___ Record set ___

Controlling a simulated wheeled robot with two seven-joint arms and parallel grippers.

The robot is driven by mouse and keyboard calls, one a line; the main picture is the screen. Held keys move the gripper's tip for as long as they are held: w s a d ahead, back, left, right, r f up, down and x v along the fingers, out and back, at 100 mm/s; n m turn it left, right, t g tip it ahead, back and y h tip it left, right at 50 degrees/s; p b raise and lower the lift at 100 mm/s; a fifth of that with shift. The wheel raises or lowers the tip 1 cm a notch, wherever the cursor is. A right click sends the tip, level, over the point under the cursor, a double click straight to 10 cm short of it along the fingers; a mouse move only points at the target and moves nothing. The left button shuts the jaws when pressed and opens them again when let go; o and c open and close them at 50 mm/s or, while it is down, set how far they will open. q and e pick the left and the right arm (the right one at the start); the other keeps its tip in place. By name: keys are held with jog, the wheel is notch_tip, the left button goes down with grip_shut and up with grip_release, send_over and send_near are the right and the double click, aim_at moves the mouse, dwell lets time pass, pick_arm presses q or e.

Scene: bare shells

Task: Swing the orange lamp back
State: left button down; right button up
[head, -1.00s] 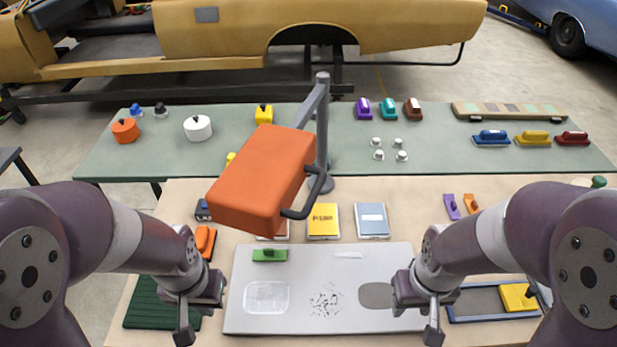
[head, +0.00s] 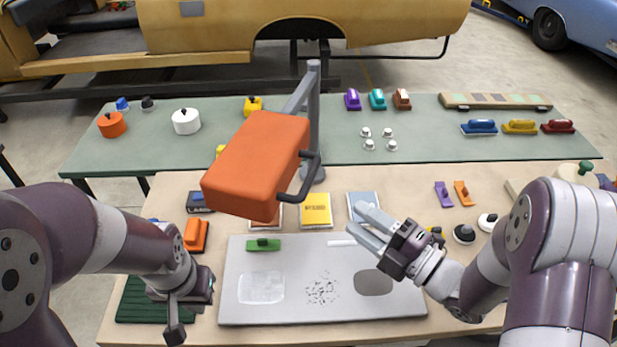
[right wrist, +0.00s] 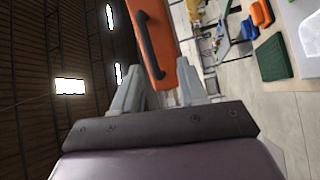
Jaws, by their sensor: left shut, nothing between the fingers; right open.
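The orange lamp (head: 257,163) is a box-shaped head on a grey arm and upright post (head: 314,110). It hangs over the back left part of the grey panel, with a dark handle (head: 309,178) on its right side. In the right wrist view the orange lamp (right wrist: 143,23) and its dark handle (right wrist: 150,48) show beyond the fingers. My right gripper (head: 361,229) is open and empty, to the right of and below the handle, apart from it. It also shows in the right wrist view (right wrist: 160,82). My left gripper (head: 176,325) is shut and empty at the front left.
The grey panel (head: 310,308) lies on the tan table with a green block (head: 263,245) on it. A green table (head: 350,150) with pots and coloured blocks is further back. The air right of the lamp is clear.

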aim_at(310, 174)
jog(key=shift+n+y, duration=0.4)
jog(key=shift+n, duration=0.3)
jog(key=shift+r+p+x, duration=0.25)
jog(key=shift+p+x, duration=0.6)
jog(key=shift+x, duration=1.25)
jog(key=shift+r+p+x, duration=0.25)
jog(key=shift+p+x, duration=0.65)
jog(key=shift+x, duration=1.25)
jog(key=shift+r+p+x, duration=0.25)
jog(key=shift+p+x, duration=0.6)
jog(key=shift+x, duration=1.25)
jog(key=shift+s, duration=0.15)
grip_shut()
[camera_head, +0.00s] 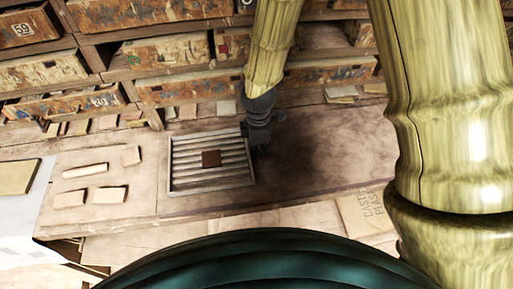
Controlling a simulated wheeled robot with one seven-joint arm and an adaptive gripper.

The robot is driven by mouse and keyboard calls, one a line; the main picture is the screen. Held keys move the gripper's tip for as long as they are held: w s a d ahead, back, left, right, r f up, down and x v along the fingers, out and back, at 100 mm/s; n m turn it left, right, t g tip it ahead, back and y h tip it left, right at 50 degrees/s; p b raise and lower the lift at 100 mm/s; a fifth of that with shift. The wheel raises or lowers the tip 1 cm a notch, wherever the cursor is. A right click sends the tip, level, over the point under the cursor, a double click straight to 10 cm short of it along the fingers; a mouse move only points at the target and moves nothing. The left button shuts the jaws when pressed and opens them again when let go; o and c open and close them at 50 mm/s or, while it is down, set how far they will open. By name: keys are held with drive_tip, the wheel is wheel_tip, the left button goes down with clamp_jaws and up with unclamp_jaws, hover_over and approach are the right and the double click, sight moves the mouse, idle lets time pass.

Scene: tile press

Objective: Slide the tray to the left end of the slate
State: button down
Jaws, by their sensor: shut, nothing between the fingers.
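The tray (212,189) is a pale rectangular frame with slats across it. It lies flat near the left end of the slate (330,155), a long brown-grey slab with a dark smudged patch right of the tray.
Several pale clay pieces (87,170) lie left of the slate. A shelf of worn wooden drawers (168,55) runs along the back, with more loose pieces (188,112) below it. A lettered board (364,212) lies at front right. The slate right of my gripper is clear.

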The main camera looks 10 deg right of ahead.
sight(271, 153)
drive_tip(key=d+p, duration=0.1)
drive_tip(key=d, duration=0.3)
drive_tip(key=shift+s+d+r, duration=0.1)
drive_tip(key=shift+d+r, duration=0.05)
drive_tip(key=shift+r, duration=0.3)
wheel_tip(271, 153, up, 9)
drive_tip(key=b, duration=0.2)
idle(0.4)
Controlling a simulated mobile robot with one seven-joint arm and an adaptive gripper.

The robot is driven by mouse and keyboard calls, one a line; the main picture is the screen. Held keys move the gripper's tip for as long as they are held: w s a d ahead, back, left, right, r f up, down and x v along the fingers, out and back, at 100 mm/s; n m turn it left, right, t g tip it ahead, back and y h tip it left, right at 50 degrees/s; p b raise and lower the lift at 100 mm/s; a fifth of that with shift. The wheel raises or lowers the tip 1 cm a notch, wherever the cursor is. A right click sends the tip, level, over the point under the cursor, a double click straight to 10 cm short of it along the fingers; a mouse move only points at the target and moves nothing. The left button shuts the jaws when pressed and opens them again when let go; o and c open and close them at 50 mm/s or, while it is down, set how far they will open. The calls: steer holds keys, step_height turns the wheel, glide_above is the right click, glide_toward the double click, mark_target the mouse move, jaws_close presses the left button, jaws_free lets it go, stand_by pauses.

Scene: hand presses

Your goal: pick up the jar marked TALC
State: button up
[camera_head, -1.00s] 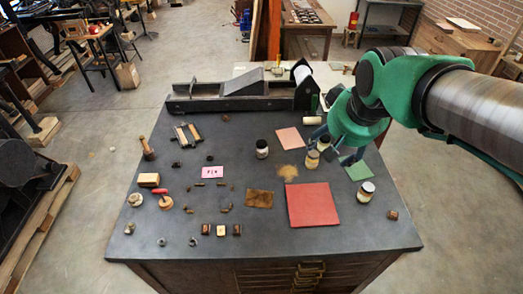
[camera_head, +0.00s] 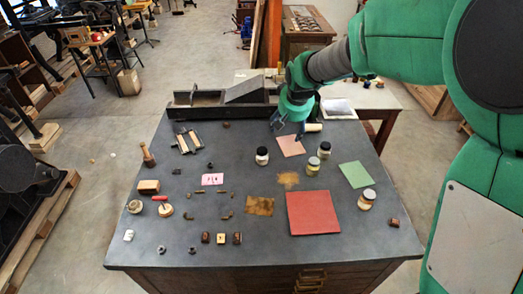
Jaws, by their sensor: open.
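Several small jars with lids stand upright on the dark table. One dark-lidded jar (camera_head: 262,157) is left of the pink square sheet. Another dark-lidded jar (camera_head: 324,151) stands right of that sheet, with a paler-lidded jar (camera_head: 313,166) just in front of it. A further jar (camera_head: 366,201) stands near the right edge. Their labels are too small to read, so I cannot tell which is marked TALC. My gripper (camera_head: 289,129) is open and empty, near the back of the table above the pink sheet (camera_head: 290,146), apart from all the jars.
A long dark press bed (camera_head: 205,104) lies along the table's back edge, behind my gripper. A red square (camera_head: 313,213), a green sheet (camera_head: 356,174) and brown patches lie flat. Small tools and blocks fill the left side.

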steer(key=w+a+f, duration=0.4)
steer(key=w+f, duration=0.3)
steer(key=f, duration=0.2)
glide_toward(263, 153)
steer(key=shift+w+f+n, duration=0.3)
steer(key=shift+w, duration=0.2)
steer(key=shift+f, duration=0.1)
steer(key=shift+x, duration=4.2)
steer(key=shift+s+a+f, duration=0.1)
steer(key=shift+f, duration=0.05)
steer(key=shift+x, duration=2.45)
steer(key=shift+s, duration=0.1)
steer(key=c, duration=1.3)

___

Given exercise:
Report how many lines in the listing above include the word "State". Give nothing but the number.

Problem solution:
3